> [TASK INSTRUCTIONS] Exact reproduction is required for all entries.

> [EXERCISE DATA]
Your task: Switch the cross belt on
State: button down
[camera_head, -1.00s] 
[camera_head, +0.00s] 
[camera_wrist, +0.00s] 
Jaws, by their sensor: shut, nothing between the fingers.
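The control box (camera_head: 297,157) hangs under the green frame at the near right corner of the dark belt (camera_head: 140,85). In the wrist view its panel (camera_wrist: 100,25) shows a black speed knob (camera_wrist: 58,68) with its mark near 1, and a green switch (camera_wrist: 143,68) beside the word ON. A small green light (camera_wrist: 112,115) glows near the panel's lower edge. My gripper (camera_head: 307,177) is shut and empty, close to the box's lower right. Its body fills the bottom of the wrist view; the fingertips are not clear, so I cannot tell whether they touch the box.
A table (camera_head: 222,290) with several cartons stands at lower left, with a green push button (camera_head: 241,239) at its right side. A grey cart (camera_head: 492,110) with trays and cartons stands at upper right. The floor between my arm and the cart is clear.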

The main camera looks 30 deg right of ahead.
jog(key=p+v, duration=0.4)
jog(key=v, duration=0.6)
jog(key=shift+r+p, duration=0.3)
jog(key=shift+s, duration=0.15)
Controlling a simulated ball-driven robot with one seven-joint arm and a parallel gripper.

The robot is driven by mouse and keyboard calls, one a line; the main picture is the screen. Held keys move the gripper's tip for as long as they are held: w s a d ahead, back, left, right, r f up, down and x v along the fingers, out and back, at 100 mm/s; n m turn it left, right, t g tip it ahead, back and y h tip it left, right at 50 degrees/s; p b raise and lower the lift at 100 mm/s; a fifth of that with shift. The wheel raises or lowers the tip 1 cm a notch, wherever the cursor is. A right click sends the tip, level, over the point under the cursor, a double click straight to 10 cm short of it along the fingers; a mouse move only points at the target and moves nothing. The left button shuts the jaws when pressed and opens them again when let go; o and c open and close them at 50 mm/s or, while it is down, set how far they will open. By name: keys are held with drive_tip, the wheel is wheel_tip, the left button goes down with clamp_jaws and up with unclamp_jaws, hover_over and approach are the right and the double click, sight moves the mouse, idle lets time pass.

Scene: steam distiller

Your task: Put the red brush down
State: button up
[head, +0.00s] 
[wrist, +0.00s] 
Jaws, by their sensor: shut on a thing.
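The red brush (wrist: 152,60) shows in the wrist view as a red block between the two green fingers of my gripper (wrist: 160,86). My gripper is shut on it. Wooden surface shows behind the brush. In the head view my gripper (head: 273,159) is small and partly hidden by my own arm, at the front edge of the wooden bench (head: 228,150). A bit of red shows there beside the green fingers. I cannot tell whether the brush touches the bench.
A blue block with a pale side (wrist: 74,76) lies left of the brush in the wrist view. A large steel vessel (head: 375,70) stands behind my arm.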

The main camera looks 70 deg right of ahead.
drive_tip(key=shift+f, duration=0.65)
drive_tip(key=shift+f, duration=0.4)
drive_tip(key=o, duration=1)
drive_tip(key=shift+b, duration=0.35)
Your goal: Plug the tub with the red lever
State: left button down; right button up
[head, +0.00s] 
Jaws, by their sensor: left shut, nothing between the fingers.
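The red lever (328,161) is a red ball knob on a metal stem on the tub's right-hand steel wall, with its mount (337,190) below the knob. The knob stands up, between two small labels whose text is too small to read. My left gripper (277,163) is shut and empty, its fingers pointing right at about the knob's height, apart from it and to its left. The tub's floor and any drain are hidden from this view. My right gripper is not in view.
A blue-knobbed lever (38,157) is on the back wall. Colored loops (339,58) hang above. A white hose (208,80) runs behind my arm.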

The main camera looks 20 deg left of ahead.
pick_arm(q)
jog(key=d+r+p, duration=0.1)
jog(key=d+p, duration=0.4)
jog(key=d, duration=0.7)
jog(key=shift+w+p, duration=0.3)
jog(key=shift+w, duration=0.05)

> [THE OUTPUT]
Your task: Switch the cross belt on
State: button down
[camera_head, -1.00s] 
[camera_head, +0.00s] 
[camera_wrist, +0.00s] 
Jaws, by their sensor: shut, nothing between the fingers.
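The control box (camera_head: 297,157) hangs under the green frame at the near right corner of the dark belt (camera_head: 140,85). In the wrist view its panel (camera_wrist: 100,25) shows a black speed knob (camera_wrist: 58,68) with its mark near 1, and a green switch (camera_wrist: 143,68) beside the word ON. A small green light (camera_wrist: 112,115) glows near the panel's lower edge. My gripper (camera_head: 307,177) is shut and empty, close to the box's lower right. Its body fills the bottom of the wrist view; the fingertips are not clear, so I cannot tell whether they touch the box.
A table (camera_head: 222,290) with several cartons stands at lower left, with a green push button (camera_head: 241,239) at its right side. A grey cart (camera_head: 492,110) with trays and cartons stands at upper right. The floor between my arm and the cart is clear.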

The main camera looks 30 deg right of ahead.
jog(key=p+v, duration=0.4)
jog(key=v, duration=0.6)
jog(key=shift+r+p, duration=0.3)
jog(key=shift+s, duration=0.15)
Controlling a simulated ball-driven robot with one seven-joint arm and a parallel gripper.

The robot is driven by mouse and keyboard calls, one a line; the main picture is the screen. Held keys move the gripper's tip for as long as they are held: w s a d ahead, back, left, right, r f up, down and x v along the fingers, out and back, at 100 mm/s; n m turn it left, right, t g tip it ahead, back and y h tip it left, right at 50 degrees/s; p b raise and lower the lift at 100 mm/s; a fifth of that with shift. The wheel raises or lowers the tip 1 cm a notch, wherever the cursor is. A right click sends the tip, level, over the point under the cursor, a double click straight to 10 cm short of it along the fingers; a mouse move only points at the target and moves nothing. The left button shuts the jaws when pressed and opens them again when let go; o and c open and close them at 50 mm/s or, while it is down, set how far they will open. By name: keys are held with drive_tip, the wheel is wheel_tip, the left button goes down with clamp_jaws and up with unclamp_jaws, hover_over and approach are the right and the double click, sight moves the mouse, idle lets time pass.

Scene: steam distiller

Your task: Put the red brush down
State: button up
[head, +0.00s] 
[wrist, +0.00s] 
Jaws, by their sensor: shut on a thing.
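The red brush (wrist: 152,60) shows in the wrist view as a red block between the two green fingers of my gripper (wrist: 160,86). My gripper is shut on it. Wooden surface shows behind the brush. In the head view my gripper (head: 273,159) is small and partly hidden by my own arm, at the front edge of the wooden bench (head: 228,150). A bit of red shows there beside the green fingers. I cannot tell whether the brush touches the bench.
A blue block with a pale side (wrist: 74,76) lies left of the brush in the wrist view. A large steel vessel (head: 375,70) stands behind my arm.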

The main camera looks 70 deg right of ahead.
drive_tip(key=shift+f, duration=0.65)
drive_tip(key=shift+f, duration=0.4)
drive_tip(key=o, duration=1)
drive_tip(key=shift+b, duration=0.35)
Your goal: Plug the tub with the red lever
State: left button down; right button up
[head, +0.00s] 
Jaws, by their sensor: left shut, nothing between the fingers.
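The red lever (328,161) is a red ball knob on a metal stem on the tub's right-hand steel wall, with its mount (337,190) below the knob. The knob stands up, between two small labels whose text is too small to read. My left gripper (277,163) is shut and empty, its fingers pointing right at about the knob's height, apart from it and to its left. The tub's floor and any drain are hidden from this view. My right gripper is not in view.
A blue-knobbed lever (38,157) is on the back wall. Colored loops (339,58) hang above. A white hose (208,80) runs behind my arm.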

The main camera looks 20 deg left of ahead.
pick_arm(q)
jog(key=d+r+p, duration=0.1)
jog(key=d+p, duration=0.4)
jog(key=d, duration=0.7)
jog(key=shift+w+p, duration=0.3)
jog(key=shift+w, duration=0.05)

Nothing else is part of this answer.